In a few subjects, leaders have not ensured that curriculum plans provide enough detail about what subject knowledge pupils need to learn.

Teachers sometimes do not focus on pupils having a secure understanding of the knowledge needed to tackle more complex concepts. This means that in these subjects, pupils are not learning as quickly as they might. Overall, however, pupils learn well across the curriculum.

Teachers have strong subject knowledge and explain concepts clearly. They check regularly how well pupils are learning and provide pupils with help when they make mistakes or misunderstand.

Leaders have prioritised reading.

Teachers adopt consistent approaches to the teaching of reading. In Reception and key stage 1, pupils learn what they need in order to become successful readers. As a result, pupils learn sounds swiftly and blend sounds to read familiar words and sentences.

Teachers quickly spot pupils who find reading difficult. They ensure that pupils get the help they need to catch up. Teachers make sure that pupils read books that are closely matched to the sounds that pupils know.

This helps pupils to practise using their phonic knowledge to read familiar and new words.

Older pupils read with fluency and expression. They read texts that support their learning and develop a love for reading.

Pupils are enthusiastic about reading and enjoy talking about books they have read and how reading makes them feel.

Leaders identify pupils with SEND accurately. Leaders ensure that staff have the knowledge to meet pupils' needs.

Teachers adapt their teaching to ensure that pupils with SEND access the same learning as their peers. Pupils with SEND make good progress.

Pupils are given opportunities to take part in artistic, sporting and cultural activities.

They learn about local and global charitable events, which broadens their understanding of the wider world. Leaders promote pupils' wider development through a thoughtfully planned personal, social and health education curriculum. There is a genuine culture of care between leaders, staff and pupils.

Staff prepare pupils well to live alongside people who have different beliefs and lifestyles. Pupils learn about different faiths and cultures found in contemporary Britain. Staff provide pupils with regular opportunities to reflect on who they are and how they relate to the world around them.

Children make outstanding progress in their learning and development in early years. Staff deliberately teach ambitious vocabulary and communication strategies to all children. They use skilful questioning to further children's understanding of the world around them.

Staff meticulously plan exciting and challenging activities to ignite the imagination and curiosity in children.
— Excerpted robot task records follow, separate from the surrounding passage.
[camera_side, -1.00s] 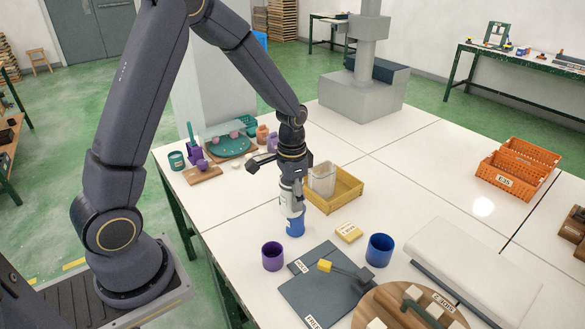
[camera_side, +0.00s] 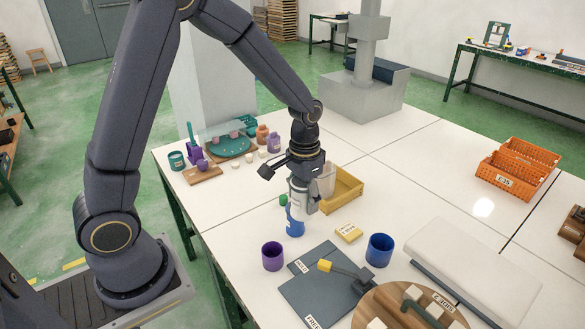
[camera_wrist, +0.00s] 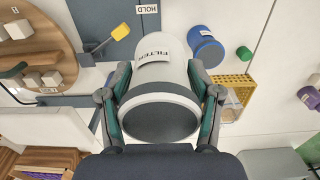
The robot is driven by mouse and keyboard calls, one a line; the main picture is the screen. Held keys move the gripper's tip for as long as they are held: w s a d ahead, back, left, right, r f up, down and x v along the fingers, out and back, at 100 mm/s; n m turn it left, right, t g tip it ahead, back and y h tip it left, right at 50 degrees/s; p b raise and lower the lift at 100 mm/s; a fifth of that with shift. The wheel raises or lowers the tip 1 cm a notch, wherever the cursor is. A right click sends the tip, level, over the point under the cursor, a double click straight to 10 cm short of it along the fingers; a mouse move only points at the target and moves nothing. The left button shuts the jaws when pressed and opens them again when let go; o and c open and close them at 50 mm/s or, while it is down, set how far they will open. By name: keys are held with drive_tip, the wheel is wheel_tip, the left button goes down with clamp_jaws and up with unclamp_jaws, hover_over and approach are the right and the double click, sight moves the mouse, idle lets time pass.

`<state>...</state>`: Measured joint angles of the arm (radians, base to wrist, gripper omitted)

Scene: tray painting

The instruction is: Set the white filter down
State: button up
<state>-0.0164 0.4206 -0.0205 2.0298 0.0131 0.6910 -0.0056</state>
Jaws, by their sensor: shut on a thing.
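The white filter (camera_wrist: 160,75) is a pale cylinder with a dark round end and a "FILTER" label. It is held between the two fingers of my gripper (camera_wrist: 160,100), which press on its sides. In the side view my gripper (camera_side: 303,190) hangs over the table, with the pale filter (camera_side: 298,188) partly covered by the fingers. A blue container (camera_side: 295,227) with a white label stands on the table just below it. The blue container also shows beyond the filter in the wrist view (camera_wrist: 208,50). I cannot tell whether filter and container touch.
A yellow tray (camera_side: 352,187) holding a clear container lies close behind. A purple cup (camera_side: 272,257), a blue cup (camera_side: 380,250), a yellow label block (camera_side: 348,232) and a dark mat (camera_side: 322,293) lie in front. White table is clear to the right of the tray.

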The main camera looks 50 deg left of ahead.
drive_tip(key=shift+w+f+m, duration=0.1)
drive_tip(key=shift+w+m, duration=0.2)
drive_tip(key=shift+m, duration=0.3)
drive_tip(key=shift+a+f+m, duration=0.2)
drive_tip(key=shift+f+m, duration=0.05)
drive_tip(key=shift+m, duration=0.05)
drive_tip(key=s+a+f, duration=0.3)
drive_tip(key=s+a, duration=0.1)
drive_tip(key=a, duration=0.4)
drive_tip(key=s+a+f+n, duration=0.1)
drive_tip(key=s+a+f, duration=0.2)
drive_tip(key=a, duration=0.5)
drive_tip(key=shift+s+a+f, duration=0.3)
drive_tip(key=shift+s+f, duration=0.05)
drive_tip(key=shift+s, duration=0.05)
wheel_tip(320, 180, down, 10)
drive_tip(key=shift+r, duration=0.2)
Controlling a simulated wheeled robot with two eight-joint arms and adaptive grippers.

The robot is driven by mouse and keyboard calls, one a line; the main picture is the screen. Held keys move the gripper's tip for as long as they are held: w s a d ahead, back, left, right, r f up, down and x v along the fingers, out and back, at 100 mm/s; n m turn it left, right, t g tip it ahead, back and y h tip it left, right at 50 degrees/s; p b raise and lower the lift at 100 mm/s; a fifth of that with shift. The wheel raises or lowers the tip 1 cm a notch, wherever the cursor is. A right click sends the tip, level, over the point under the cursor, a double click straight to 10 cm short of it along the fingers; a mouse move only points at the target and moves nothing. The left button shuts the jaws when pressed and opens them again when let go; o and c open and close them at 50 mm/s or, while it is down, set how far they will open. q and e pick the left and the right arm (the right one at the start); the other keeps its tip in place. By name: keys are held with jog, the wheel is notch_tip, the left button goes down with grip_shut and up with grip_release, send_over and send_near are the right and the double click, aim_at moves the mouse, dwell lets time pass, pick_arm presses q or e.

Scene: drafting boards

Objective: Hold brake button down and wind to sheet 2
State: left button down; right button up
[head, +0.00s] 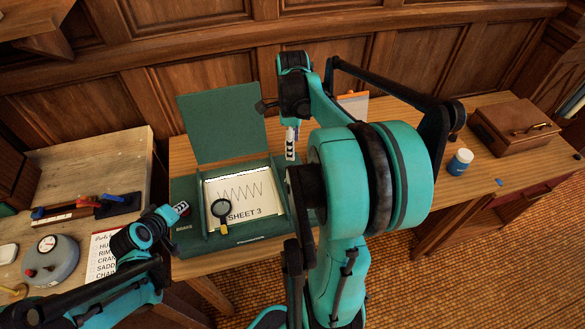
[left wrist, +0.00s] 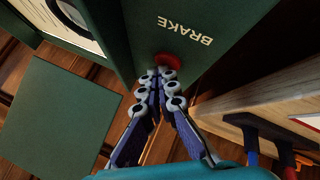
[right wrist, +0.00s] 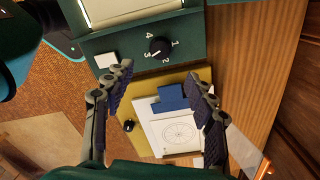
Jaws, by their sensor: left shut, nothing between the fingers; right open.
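A green box (head: 187,243) with a raised lid (head: 220,122) stands on the desk, with a page reading "SHEET 3" (head: 262,206) in its window. In the left wrist view a red button (left wrist: 168,60) sits beside the word BRAKE. My left gripper (head: 182,209) is shut and empty, its fingertips right at the red button; I cannot tell how far it is pressed. In the right wrist view a black knob (right wrist: 158,46) on the box's side is ringed by numbers 1 to 4, its white mark towards 3. My right gripper (right wrist: 160,80) is open, short of the knob.
A magnifier (head: 221,211) lies over the page. Beside the knob are a white square (right wrist: 106,60) and a board with a wheel drawing (right wrist: 180,133) and a blue block (right wrist: 173,98). A blue jar (head: 460,162) and wooden case (head: 510,130) stand right; a round gauge (head: 50,260) left.

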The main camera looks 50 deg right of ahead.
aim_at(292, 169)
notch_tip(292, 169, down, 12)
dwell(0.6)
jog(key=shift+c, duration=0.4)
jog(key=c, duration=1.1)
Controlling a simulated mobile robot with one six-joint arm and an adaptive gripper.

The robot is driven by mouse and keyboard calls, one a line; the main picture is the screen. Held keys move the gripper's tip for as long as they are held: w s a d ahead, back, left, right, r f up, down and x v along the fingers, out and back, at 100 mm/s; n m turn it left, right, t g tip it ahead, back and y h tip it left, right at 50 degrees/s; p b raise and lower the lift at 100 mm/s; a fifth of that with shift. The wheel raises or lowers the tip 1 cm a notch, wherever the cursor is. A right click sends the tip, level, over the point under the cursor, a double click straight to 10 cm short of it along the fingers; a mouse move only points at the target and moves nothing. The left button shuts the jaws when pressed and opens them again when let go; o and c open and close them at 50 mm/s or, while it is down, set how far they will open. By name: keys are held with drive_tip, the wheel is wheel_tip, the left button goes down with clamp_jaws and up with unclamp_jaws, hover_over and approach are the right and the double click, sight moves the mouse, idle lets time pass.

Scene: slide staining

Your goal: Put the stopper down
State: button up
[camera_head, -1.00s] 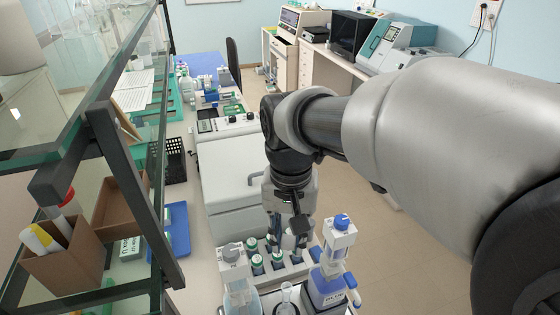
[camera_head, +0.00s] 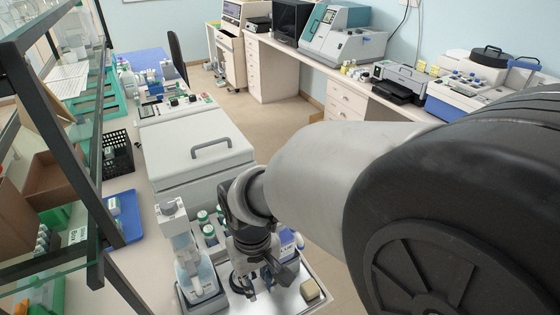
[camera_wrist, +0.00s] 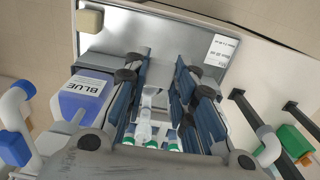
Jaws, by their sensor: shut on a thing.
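My gripper (camera_head: 252,285) points down over the near part of the metal tray (camera_head: 288,301), and its fingers also show in the wrist view (camera_wrist: 158,85). It is shut on the stopper, a small clear or whitish piece (camera_wrist: 146,125) seen between the blue finger pads. Its outline is hard to make out, and in the head view the fingers hide it. Whether it touches the tray cannot be told.
A clear bottle (camera_head: 196,270) stands close left of my gripper. The blue bottle (camera_wrist: 83,97) stands on its other side. Green-capped vials (camera_head: 204,216) stand behind. The white-lidded machine (camera_head: 190,150) is beyond.

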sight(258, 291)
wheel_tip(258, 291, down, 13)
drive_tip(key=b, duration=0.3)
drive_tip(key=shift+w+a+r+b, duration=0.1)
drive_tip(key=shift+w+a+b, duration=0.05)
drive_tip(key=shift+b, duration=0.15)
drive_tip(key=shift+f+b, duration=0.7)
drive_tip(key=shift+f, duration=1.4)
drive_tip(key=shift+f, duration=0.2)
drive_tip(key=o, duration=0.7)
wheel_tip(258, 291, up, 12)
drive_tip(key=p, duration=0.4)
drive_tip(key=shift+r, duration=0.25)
Children are prepared exceptionally well for learning in Year 1.

Trust leaders and the local governing body provide appropriate support and challenge to leaders.

They ensure that pupils benefit from any changes made. Leaders, governors and the trust know what works well and what could be even better. Staff are appreciative of the support they receive from leaders, including consideration of staff workload and well-being.


The arrangements for safeguarding are effective.

Staff receive regular training on how to keep pupils safe. Staff know their pupils well and report any concerns appropriately.

Leaders ensure that they act on concerns quickly to keep pupils safe. They work well with external agencies when needed to ensure that pupils receive the support they need.

Pupils learn how to stay safe at school, at home and when online.

They know how and when to report concerns.Leaders ensure that thorough checks are made on all new members of staff. Trust leaders and members of the local governing body ensure that leaders carry out their safeguarding duties effectively.

What does the school need to do to improve?

(Information for the school and appropriate authority)

• In some subjects, leaders' curriculum planning does not break down the knowledge into smaller steps to help pupils learn. This means that teachers do not always plan lessons that build on prior learning effectively or help pupils to understand more complex ideas. Leaders should ensure that the curriculum in each subject breaks down the most important knowledge, so that teachers are supported in planning sequences of lessons that build effectively on pupils' prior learning.